Classroom Management is paramount. Without it, none of the strategies to provide students with CI stand a chance. They don’t stand a chance because students who aren’t paying attention aren’t receiving any input (I) at all, let alone input that’s comprehensible (C)! Of aaaaaaaall the systems in place to manage the classroom, though, comprehension checks are probably the most effective, yet most overlooked…
I’ve begun asking more “what did I just say?” or “what does that mean?” in English (the majority L1/native), or in Spanish (L1/native for some of my students). As a result, I’ve noticed a drop in disruptions, and how many times I point to our class rules to redirect focus. Students are more alert because I’m checking in with them more consistently, and directly. Perhaps this is effective because the’res more interaction when confirming something in this way. The more common alternative is students nodding or saying “yes” in the target language, even if they have no idea what’s going on—a classic student tactic we shouldn’t fall for!

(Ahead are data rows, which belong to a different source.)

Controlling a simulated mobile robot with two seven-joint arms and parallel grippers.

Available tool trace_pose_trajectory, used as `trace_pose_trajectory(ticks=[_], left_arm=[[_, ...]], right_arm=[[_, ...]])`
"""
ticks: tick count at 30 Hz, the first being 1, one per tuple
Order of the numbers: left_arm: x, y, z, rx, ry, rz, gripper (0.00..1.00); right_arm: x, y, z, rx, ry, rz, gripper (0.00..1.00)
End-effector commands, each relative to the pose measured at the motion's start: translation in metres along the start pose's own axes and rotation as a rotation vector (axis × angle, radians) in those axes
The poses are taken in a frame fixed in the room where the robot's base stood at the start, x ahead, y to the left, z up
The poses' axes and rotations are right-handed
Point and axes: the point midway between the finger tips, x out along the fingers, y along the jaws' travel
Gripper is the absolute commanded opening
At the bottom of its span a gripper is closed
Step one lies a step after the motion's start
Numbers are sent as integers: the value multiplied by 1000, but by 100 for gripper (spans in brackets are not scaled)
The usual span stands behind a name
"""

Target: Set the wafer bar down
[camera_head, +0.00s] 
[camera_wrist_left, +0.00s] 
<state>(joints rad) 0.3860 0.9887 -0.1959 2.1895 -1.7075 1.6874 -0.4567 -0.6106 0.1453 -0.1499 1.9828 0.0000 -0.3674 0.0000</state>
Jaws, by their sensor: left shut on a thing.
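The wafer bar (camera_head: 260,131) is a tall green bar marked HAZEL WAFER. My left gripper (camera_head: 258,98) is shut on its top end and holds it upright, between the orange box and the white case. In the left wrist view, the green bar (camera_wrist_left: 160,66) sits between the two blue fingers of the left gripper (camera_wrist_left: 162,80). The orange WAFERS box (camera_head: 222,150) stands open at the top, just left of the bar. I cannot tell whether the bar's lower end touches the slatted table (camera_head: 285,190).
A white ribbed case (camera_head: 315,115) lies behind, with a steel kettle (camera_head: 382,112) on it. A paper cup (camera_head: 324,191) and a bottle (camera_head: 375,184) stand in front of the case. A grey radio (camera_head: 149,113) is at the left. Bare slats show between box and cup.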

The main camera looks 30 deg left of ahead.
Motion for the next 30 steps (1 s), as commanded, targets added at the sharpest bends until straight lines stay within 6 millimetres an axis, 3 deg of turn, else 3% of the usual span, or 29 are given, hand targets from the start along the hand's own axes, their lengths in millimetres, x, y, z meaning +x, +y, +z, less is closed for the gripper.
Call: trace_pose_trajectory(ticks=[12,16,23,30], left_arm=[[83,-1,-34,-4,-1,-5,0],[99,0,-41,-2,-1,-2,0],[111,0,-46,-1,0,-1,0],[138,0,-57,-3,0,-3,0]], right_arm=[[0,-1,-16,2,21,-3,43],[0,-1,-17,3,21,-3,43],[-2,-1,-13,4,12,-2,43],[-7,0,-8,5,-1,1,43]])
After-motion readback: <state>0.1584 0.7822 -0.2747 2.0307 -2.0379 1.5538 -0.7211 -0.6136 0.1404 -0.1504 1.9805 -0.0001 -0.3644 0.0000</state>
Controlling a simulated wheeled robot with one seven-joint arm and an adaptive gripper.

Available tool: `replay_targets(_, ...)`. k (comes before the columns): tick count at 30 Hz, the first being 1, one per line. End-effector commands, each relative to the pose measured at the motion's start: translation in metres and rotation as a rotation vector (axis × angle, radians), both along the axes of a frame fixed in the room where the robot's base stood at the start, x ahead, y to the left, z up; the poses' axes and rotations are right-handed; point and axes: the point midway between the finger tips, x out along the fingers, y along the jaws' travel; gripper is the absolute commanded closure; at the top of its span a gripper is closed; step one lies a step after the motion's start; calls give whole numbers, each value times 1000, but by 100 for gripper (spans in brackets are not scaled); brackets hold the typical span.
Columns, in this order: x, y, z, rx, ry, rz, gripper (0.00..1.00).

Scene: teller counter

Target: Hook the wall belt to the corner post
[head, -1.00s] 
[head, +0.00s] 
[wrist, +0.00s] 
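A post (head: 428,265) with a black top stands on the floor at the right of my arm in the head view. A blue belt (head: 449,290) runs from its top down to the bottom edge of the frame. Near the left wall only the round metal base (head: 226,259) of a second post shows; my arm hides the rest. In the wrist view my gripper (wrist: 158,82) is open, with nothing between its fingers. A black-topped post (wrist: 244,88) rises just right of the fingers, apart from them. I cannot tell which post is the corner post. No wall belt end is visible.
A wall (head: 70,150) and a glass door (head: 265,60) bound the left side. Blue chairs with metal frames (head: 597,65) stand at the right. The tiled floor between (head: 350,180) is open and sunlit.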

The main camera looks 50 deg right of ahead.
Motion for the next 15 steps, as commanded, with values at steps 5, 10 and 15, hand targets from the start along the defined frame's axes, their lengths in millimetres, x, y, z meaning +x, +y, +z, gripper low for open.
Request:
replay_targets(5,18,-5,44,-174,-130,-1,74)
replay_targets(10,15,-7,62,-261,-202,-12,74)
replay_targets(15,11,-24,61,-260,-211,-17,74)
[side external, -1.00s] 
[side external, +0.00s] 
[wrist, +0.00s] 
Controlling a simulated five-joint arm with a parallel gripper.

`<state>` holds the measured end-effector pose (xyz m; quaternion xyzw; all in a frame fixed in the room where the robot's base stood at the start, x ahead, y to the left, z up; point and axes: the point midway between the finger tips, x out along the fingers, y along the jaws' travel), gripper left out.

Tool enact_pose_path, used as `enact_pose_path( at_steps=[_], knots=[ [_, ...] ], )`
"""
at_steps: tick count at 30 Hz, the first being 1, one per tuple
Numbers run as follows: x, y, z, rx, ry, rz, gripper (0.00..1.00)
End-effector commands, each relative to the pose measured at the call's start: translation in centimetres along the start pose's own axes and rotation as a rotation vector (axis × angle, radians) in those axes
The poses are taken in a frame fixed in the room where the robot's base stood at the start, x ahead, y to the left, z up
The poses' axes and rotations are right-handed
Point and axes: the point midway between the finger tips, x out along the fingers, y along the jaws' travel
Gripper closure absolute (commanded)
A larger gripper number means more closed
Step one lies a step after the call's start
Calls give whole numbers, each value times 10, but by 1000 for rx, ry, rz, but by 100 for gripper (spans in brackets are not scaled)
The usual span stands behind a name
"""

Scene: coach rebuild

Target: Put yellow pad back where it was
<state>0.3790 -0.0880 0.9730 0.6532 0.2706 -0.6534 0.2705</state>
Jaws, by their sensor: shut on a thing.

Don’t overdo this, though, putting a student on the spot who would otherwise flip out under pressure. One trick to take care of that is to check in with the student next to them, making eye contact to let the other know that you could have called on them, but didn’t.
So, in time, most students who feel like they’re flying under your radar will quickly see that it’s not the case. All this from just using more L1/native comprehension checks!
Note how comprehension checks aren’t possible using certain immersion, or immersion-inspired methods that refuse the use of L1/native language. The same is true of methods lacking interaction. That’s not to say that such methods inherently have MGMT problems they can’t fix, but that other, perhaps more involved strategies are needed.